[What needs to be done] Return all the data below as it stands, minus the pictures.

[Dataset section]

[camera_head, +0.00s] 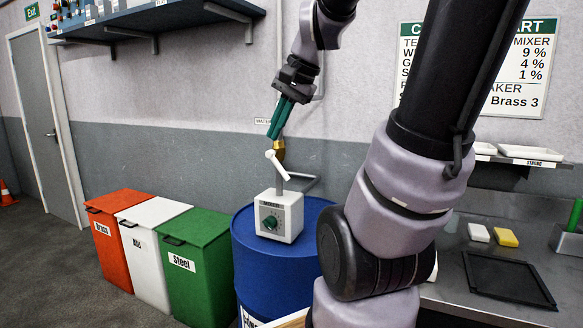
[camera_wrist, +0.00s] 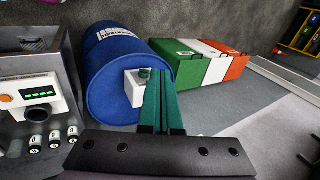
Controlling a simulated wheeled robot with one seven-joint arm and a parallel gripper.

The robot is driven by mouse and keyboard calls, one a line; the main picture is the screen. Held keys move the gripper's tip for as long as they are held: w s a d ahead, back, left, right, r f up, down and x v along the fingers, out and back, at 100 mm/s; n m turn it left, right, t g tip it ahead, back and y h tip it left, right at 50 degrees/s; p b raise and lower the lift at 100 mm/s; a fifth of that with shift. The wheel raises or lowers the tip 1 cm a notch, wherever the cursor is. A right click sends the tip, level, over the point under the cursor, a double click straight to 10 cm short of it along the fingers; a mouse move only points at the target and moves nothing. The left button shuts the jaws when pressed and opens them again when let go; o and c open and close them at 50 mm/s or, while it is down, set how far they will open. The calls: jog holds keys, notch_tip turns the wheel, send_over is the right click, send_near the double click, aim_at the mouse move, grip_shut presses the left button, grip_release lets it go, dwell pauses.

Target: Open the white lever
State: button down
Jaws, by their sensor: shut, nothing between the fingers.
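The white lever (camera_head: 276,165) is a small handle at the top of a grey stem, under a brass fitting (camera_head: 279,150) on the wall pipe, just above the mixer box. My gripper (camera_head: 275,128) has green fingers, is shut and empty, and points down just above the fitting and lever. The white mixer box (camera_head: 280,215) with a green knob stands on a blue drum (camera_head: 311,245). In the wrist view the green fingertips (camera_wrist: 160,75) are together in front of the mixer box (camera_wrist: 135,88); the lever cannot be made out there.
Red, white and green bins (camera_head: 190,270) stand left of the drum. At right is a counter with a black tray (camera_head: 508,279), a yellow block (camera_head: 505,237) and a white block (camera_head: 478,232). A blue shelf (camera_head: 150,17) hangs above.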

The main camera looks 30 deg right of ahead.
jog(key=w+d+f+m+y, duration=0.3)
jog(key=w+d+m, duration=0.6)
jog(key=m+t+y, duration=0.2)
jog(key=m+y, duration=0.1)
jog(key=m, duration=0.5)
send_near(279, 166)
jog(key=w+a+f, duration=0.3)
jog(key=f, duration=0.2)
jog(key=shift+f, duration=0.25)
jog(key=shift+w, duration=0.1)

[Task response]
[camera_head, +0.00s] 
[camera_wrist, +0.00s] 
Controlling a simulated wheeled robot with one seven-joint arm and a parallel gripper.

The robot is driven by mouse and keyboard calls, one a line; the main picture is the screen. Held keys move the gripper's tip for as long as they are held: w s a d ahead, back, left, right, r f up, down and x v along the fingers, out and back, at 100 mm/s; n m turn it left, right, t g tip it ahead, back and y h tip it left, right at 50 degrees/s; p b raise and lower the lift at 100 mm/s; a fifth of that with shift. The wheel raises or lowers the tip 1 cm a notch, wherever the cursor is. A right click sends the tip, level, over the point under the cursor, a double click straight to 10 cm short of it along the fingers; a mouse move only points at the target and moves nothing. The left button shuts the jaws when pressed and opens them again when let go; o and c open and close them at 50 mm/s or, while it is down, set how far they will open. The calls: jog holds keys, notch_tip turns the wheel, send_over is the right click, send_near the double click, aim_at the mouse move, grip_shut presses the left button, grip_release lets it go, dwell pauses.

Target: Open the white lever
State: button down
Jaws, by their sensor: shut, nothing between the fingers.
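The white lever (camera_head: 276,165) is a small handle at the top of a grey stem, under a brass fitting (camera_head: 279,150) on the wall pipe, just above the mixer box. My gripper (camera_head: 275,128) has green fingers, is shut and empty, and points down just above the fitting and lever. The white mixer box (camera_head: 280,215) with a green knob stands on a blue drum (camera_head: 311,245). In the wrist view the green fingertips (camera_wrist: 160,75) are together in front of the mixer box (camera_wrist: 135,88); the lever cannot be made out there.
Red, white and green bins (camera_head: 190,270) stand left of the drum. At right is a counter with a black tray (camera_head: 508,279), a yellow block (camera_head: 505,237) and a white block (camera_head: 478,232). A blue shelf (camera_head: 150,17) hangs above.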

The main camera looks 30 deg right of ahead.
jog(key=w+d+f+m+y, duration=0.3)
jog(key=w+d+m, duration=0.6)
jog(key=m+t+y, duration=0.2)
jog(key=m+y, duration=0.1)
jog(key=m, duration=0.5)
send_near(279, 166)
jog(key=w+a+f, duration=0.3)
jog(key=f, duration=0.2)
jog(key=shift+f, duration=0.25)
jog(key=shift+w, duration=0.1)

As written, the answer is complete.